Yürütme bir güç olarak işin içinde, yargı ve
yasama da öyle…
Yargı sürecinden dün söz ettik: Özellikle
Ergenekon soruşturması ve davası kapsamında açık ve geri dönüşü zor biçimde tetiklendi.
Yürütme ve yasamaya gelince, Meclis'ten geçen yasa ve anlamı ortada. Yasa değişikliği askeri kurumun haksız koruma kalkanını ortadan kaldırdığı için hem yürümekte olan
tasfiye ve
temizlik süreci açısından önemli, hem sembolik ve fiili açıdan sivilleşme eğilimi açısından…
Nitekim tüm dikkatler buraya yönelmiş bulunuyor, asker-sivil gerginliği tartışmaları özellikle buradan kaynaklanıyor.
Başbakan, Cumhurbaşkanı,
Genelkurmay Başkanı trafiği bu yüzden hızlanmış durumda.
Demirel ya da Sezer Cumhurbaşkanı olsaydı, yürütmenin denetleyici ayağını bu isimler
kontrol etseydi, bugün ne krizden söz edilirdi ne değişimden…
Cumhurbaşkanı 1982
Anayasası'nın öngördüğünün tersine artık siyaset karşısında sadec
e devlet ayağını temsil etmiyor, temsil ettiği aynı zamanda siyasi alanın birleşmesini ve siyasi alanın gücünü ifade ediyor.

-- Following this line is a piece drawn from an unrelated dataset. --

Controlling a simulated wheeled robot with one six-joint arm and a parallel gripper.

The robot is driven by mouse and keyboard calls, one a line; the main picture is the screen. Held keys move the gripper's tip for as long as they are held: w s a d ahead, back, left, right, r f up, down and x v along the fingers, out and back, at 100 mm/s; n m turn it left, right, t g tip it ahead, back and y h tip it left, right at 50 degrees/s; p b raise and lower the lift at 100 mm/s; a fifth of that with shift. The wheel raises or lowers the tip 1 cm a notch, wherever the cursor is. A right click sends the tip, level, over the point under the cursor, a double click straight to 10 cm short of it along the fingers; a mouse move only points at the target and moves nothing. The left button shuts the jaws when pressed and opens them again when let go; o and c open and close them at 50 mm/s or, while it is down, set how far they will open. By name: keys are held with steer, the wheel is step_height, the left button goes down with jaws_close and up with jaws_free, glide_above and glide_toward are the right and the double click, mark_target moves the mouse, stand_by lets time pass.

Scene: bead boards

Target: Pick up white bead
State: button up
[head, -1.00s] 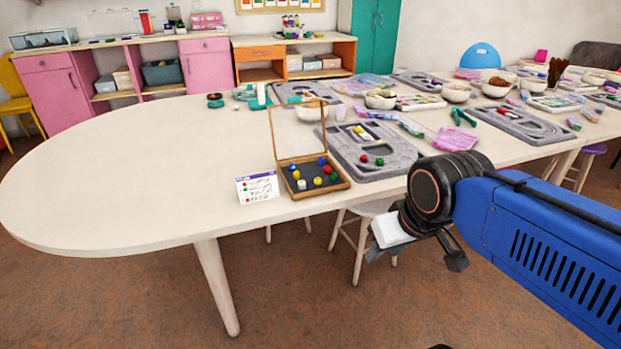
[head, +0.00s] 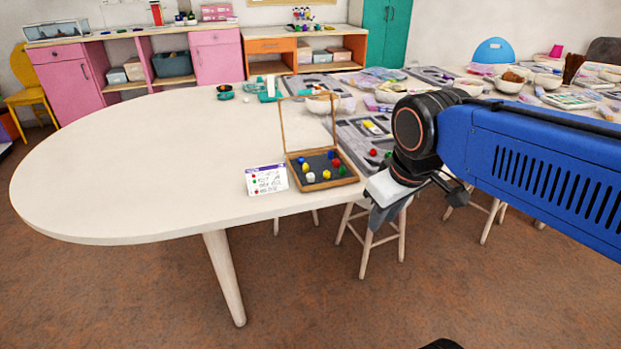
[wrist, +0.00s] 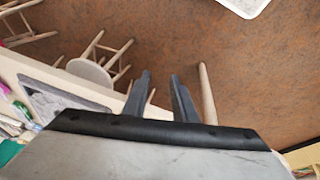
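The white bead (head: 311,177) lies in an open wooden box (head: 324,184) with a dark floor, near the table's front edge. Several red, yellow, blue and green beads lie around it in the box. My gripper (head: 416,206) hangs to the right of the box, beyond the table's front edge, apart from the beads. In the wrist view its two dark fingers (wrist: 159,75) stand apart with nothing between them. The white bead does not show in the wrist view.
A small printed card (head: 266,180) stands left of the box. The box's lid frame (head: 281,126) stands upright behind it. Grey bead boards (head: 350,133) lie to the right, partly behind my arm. The table's left part is clear. Stools (head: 372,225) stand below the front edge.

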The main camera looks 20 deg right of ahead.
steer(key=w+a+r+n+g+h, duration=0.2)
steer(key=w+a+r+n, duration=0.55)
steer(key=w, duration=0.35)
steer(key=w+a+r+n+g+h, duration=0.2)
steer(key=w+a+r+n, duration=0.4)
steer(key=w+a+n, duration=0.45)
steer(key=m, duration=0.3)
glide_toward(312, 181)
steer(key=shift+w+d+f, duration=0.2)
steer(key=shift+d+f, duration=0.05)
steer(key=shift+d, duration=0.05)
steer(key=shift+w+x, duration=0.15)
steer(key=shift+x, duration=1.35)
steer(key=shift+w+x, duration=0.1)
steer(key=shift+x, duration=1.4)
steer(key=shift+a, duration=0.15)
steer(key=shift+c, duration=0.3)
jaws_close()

Cumhurbaşkanı'nın yasa değişikliğini onaylaması (ki onaylayacaktır) halinde defter ana hatlarıyla kapanır, olası bir
Anayasa Mahkemesi iptali bu kez gerekli bir Anayasa değişikliğine kapı açar.
Bu durum, bir yanıyla 2007
Nisan muhtırasının neden verildiğini, bu muhtırayla ne amaçlandığını resmeder.
Ayrıca askeri yargı meselesi
laiklik, beka, bütünlük gibi sistemin ideolojik iştahına yem ve malzeme yapılabilecek bir konuda da değil, kaldı ki AB gerekleri ve standartları da var devrede…
Sivilleşme bir dalga gibidir, enerji biriktirerek gelir, enerji biriktikçe büyür, gelir, gelirken vurur, giderken de…
Daha doğrusu değiştirir…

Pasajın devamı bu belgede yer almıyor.